Thursday, May 04, 2006

Awesome Badness: Quintet


Has there ever been a great director who has made as many bad movies as Robert Altman? With a filmography that includes MASH, Short Cuts, The Long Goodbye, Nashville, McCabe & Mrs. Miller, and (my personal favorite) California Split, Altman has guaranteed himself in the pantheon of the greatest American directors of the second half of the twentieth century. With a filmography that also includes Popeye, Pret-a-Porter, The Gingerbread Man, and the mesmerizingly bad Quintet, he's ensured his spot in the pantheon will always come with an asterisk.

The film is set in a post-apocalyptic ice age. Paul Newman plays Essex, a guy trudging through this icy wasteland and encountering a community of people dressed like Eskimos on holiday at a Renaissance Fare. Apparently, nothing has survived whatever caused the ice age except humans and rottweiler dogs. For reasons left to the imagination, the rottweilers are everywhere, and wherever Newman goes, he finds them snacking on the corpses of the dead. When someone dies in the film, they suddenly appear, as if they can sense death or possibly just have gotten very good at learning what a dead body hitting ice sounds like.

The remnants of human civilzation spend their time playing a board game called Quintet. It makes no sense. In the DVD extras, Altman claims to have invented the game (I would have attributed its creation to Alan Smithee if I were him) and that he and the crew would play it on the set during down time. But in the film, the rules are not explained, and the game is impossible to understand. It involves five players seated around a pentagon, each with their own personalized brick a brack, which are the game pieces. There is a limbo, a killing circle, a sixth man, and Lord knows what else. The person who survives the game wins and, of course, in the movie, the characters who play the game are being killed. Ooooh... meta. Unfortunately nobody ever says "We're hunting the most dangerous game...MAN!" The movie would have been a lot cooler if they did.

I had only watched about six minutes of Quintet before I started repeating over and over, "What the hell is going on?" And for the next two hours I kept repeating it (the neighbors had to come over and see if I was ok) while I remained lost in a fog of pretentious post-apocalyptic pomp and circumstance. The whole thing is scored like a bad episode of The Defenders.

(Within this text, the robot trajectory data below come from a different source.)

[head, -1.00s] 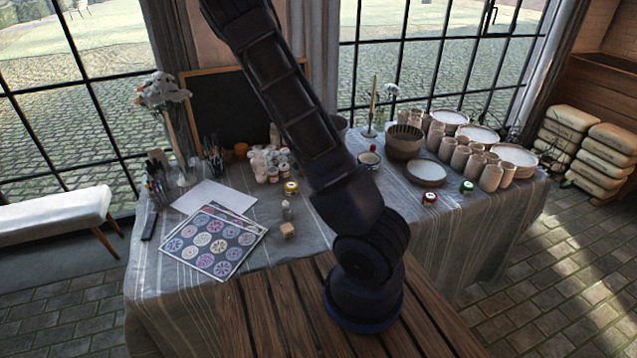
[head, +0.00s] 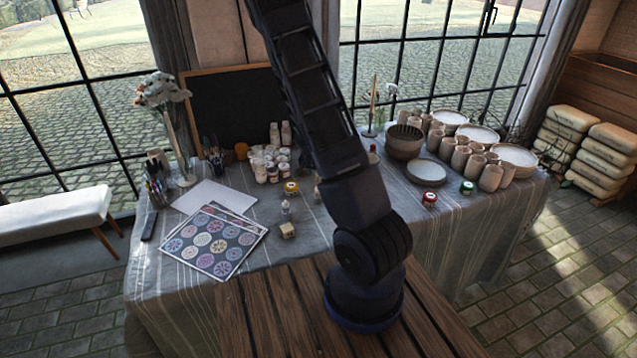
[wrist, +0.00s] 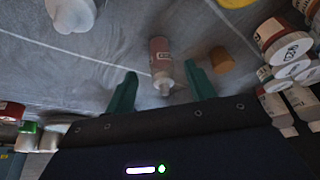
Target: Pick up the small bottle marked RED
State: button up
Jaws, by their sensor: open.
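A small bottle (wrist: 161,58) with a reddish body, a blurred label and a pale narrow cap shows in the wrist view. The label is too blurred to read for certain. My gripper (wrist: 160,88) is open, its two green fingers on either side of the bottle's cap end. The fingers show a gap to the bottle and do not hold it. In the head view, my arm hides the gripper, and I cannot make out this bottle there for certain.
A brown cork-like piece (wrist: 221,60) lies close to the right finger, with several labelled paint jars (wrist: 282,40) beyond it. A white object (wrist: 72,12) stands at upper left. In the head view, a bowl (head: 404,144) and cups stand right of my arm; patterned sheets (head: 213,243) lie left.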

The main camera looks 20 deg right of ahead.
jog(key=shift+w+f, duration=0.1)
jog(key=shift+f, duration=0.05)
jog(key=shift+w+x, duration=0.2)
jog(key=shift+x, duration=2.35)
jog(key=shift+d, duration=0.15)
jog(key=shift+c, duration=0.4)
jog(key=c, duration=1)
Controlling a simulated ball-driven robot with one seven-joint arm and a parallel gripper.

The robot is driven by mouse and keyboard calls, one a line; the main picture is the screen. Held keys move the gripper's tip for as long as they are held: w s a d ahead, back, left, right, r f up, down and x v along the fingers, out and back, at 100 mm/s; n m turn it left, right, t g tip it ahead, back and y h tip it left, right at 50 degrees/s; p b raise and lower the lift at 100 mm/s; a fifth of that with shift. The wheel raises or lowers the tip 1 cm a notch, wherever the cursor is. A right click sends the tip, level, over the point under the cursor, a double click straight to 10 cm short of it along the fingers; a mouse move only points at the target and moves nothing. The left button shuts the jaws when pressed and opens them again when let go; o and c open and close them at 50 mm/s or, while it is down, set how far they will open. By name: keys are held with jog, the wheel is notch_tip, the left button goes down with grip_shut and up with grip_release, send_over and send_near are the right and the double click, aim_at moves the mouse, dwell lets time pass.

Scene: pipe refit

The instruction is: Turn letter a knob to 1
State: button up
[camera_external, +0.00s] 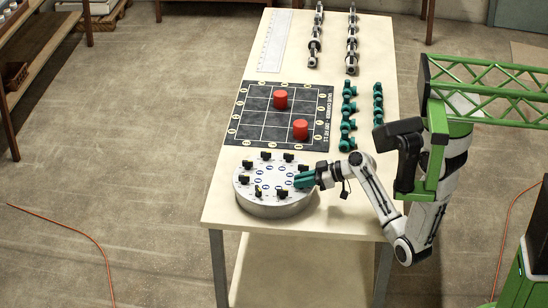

The edges of the frame are left completely out of focus for the entire film, leaving only the iris in the center clear, meaning watching the movie for any significant length of time can give the viewer a hellacious headache. Plus, Altman devotes long sequences to elaborate chase scenes, except the participants, bundled up and puffier than the Michelin Man, have zero mobility. Plus they're running on ice! It's like a Benny Hill episode without the busty women. The movie makes as much sense as the U.S. tax code.

Movies this bad from directors this good can typically be attributed to one of three factors: a)rampant ego fueled by massive success, b)an ungodly amount of drugs, or c)rampant drug-fueled ego fueled by massive success and equally massive quantities of cocaine. No one could make a movie this bad, this pretentiously, and not be out of their minds on coke or their own popularity. A sign over a character's head at one point reads: "Earth is the cradle of the mind, but one cannot live in the cradle forever." What does that shit even mean!?!

I used to do this column on Movie Poop Shoot called "The Good, The Bad, & The Ugly." Quintet would have been a perfect ugly movie. This movie has a face that not even a mother could love — she'd turn to the doctor and go "Are you sure it's mine? Can I trade it in for a newer model?"